It is asserted by some that the Founders used Christian ideals and at times specifically referenced Biblical writing in the formulation of our key documents. Most often discussed is Christian morals being a foundation of "Unalienable rights" and the Creator being referenced being an Abrahamic deity, specifically the Christian "God", or Jahweh, Elohim, Jehova.
I have offered an argument to this premise in other threads that were not directly related to this issue but tjought it best to start this thread in the American Politics area.
Do you agree that Christianity was the moral grounding for our nation or was it something else? Is thete any evidence to support your idea?
More generally, the question often raised is whether this is somehow "a Christian nation". I find the question to be inappropriate, or at least misleading. If by the question one means that the nation was intended by the Founders to establish Christianity
as a national religion, then the obvious answer is "no". The prohibition against an established national religion is clear in the founding documents and in the debates of the day.
The statement I usually make is that
the Founding Fathers were, by and large, Christian men and men who held to a biblical worldview; and that this perspective shaped the founding documents and the foundations of the nation. They were quite specific in their intent that the federal government
not establish any particular religion, but that this government would indeed be positively supportive of religion (and for them, that meant Christianity). However, there was no limitation to Christianity in their clear emphasis that each man has the right to his own religious expression, including worship of no god at all.

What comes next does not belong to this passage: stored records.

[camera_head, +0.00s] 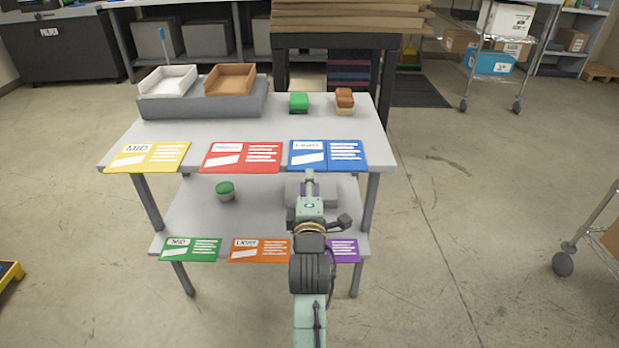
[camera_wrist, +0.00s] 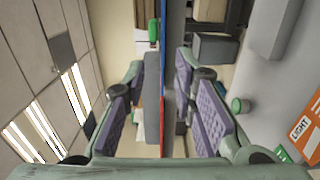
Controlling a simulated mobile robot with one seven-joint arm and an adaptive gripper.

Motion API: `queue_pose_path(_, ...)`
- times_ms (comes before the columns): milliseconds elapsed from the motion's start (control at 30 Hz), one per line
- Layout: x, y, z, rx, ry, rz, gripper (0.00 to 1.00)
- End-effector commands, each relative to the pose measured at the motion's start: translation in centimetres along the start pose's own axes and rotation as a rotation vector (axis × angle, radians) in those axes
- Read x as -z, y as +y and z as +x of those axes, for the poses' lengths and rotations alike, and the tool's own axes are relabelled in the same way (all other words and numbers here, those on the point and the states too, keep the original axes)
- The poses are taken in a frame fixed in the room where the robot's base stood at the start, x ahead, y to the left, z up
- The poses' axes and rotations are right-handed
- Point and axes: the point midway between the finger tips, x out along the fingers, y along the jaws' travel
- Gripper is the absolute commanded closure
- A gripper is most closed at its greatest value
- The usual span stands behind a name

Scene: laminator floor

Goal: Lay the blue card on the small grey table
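The blue card (camera_head: 328,155) lies at the right end of the front edge of a grey two-level table (camera_head: 330,125), its front part at the edge. I cannot tell whether this is the small grey table of the task; no other shows clearly. My gripper (camera_head: 309,180) is in front of the table, at the blue card's front edge. In the wrist view my gripper (camera_wrist: 163,105) is open, its two purple-padded fingers apart. The blue card (camera_wrist: 163,45) shows there edge-on as a thin strip between the fingers; contact with either finger is not visible.
A yellow card (camera_head: 148,157) and red card (camera_head: 242,157) share the upper edge. Green (camera_head: 190,249), orange (camera_head: 259,250) and purple (camera_head: 345,250) cards lie along the lower shelf. Trays (camera_head: 229,79), a green block (camera_head: 298,102) and a brown block (camera_head: 344,101) stand behind.

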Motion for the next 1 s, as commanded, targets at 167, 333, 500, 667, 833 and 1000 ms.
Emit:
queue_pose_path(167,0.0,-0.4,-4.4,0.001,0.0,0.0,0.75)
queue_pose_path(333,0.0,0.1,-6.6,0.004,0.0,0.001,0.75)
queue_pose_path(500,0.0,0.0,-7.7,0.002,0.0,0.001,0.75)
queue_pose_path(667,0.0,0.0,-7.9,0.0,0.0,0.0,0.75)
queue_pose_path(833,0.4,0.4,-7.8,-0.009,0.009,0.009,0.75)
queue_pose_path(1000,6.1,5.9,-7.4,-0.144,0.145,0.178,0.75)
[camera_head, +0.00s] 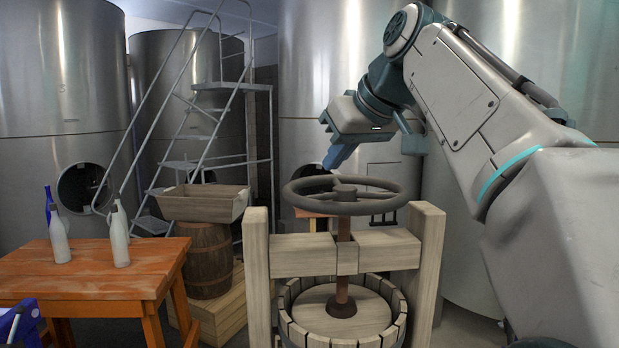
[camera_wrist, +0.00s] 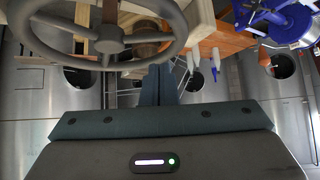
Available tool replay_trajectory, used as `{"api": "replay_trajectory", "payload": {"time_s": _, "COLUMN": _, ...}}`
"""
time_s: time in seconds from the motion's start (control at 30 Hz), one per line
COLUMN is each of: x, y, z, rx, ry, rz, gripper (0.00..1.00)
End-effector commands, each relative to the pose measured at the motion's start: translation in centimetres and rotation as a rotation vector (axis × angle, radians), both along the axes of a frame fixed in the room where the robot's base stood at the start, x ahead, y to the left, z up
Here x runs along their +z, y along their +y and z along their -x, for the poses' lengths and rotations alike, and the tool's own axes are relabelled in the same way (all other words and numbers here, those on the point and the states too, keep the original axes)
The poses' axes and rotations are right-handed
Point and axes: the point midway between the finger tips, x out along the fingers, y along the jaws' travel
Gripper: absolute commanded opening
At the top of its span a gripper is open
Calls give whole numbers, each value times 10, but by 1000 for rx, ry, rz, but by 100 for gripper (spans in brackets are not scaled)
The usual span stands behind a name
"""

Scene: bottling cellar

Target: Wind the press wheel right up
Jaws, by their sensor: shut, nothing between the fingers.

The notion that the nation was intended to be a 'secular' nation is just as unclear as the notion it was intended to be a Christian nation: it depends on what one means by "secular". If by that one means that the nation be absolutely exclusive of any support of religious view or religion, then the notion is sheer nonsense, easily refuted by the historical record. If one means that the government not mandate any particular religion, not collect funds in support of any religion, or enforce any particular religious view on any citizen, then that is true.
The key element of the debate regarding the newly established federal government and religion was to prevent and prohibit that federal government from engaging in any enforcement of a particular religious view on its citizens. But most of the founders (and Jefferson expressly) supported the view that the individual colonies (states) did indeed have the right to impose a state religion. He opposed the idea personally, but believed the states as whole communities had the right do this by majority vote. And numerous colonies had just that: established religious mandates that citizens must follow or leave the community.
But the term "Founding Fathers" is a proper noun, referring to a specific set of men; those fifty-five men who intellectually contributed to the Constitutional Convention. Now an additional ninety men were members of the first Congress, and allowing for an overlap of some nineteen men who participated in both, this gives us a total of 126 participants in the framing of the Constitution and the Bill of Rights. And we know from the historical record what the religious affiliation of virtually every one of those men was. And almost to a man, they were Christian.
So, if the question is
Are the theological doctrines of the Bible explicitly woven into the fabric of government? The answer is no. That is specifically prohibited by the Constitution. However, if the question is whether the Founding Fathers were informed of a biblical worldview (the existence of a personal God who active in history, the authority of the Scripture, the inherent sinfulness of man, the existence of absolute objective morality, and God-given transcendent rights) was that the philosophic foundation of the Constitution? The answer is, absolutely, yes. The American community as a whole presumed a common set of values which were principally biblical. Further, the founding principles of the Republic were clearly informed by biblical truth.
However, it must be restated that none of this obligates any citizen to accept Christianity, which is by its very nature voluntary.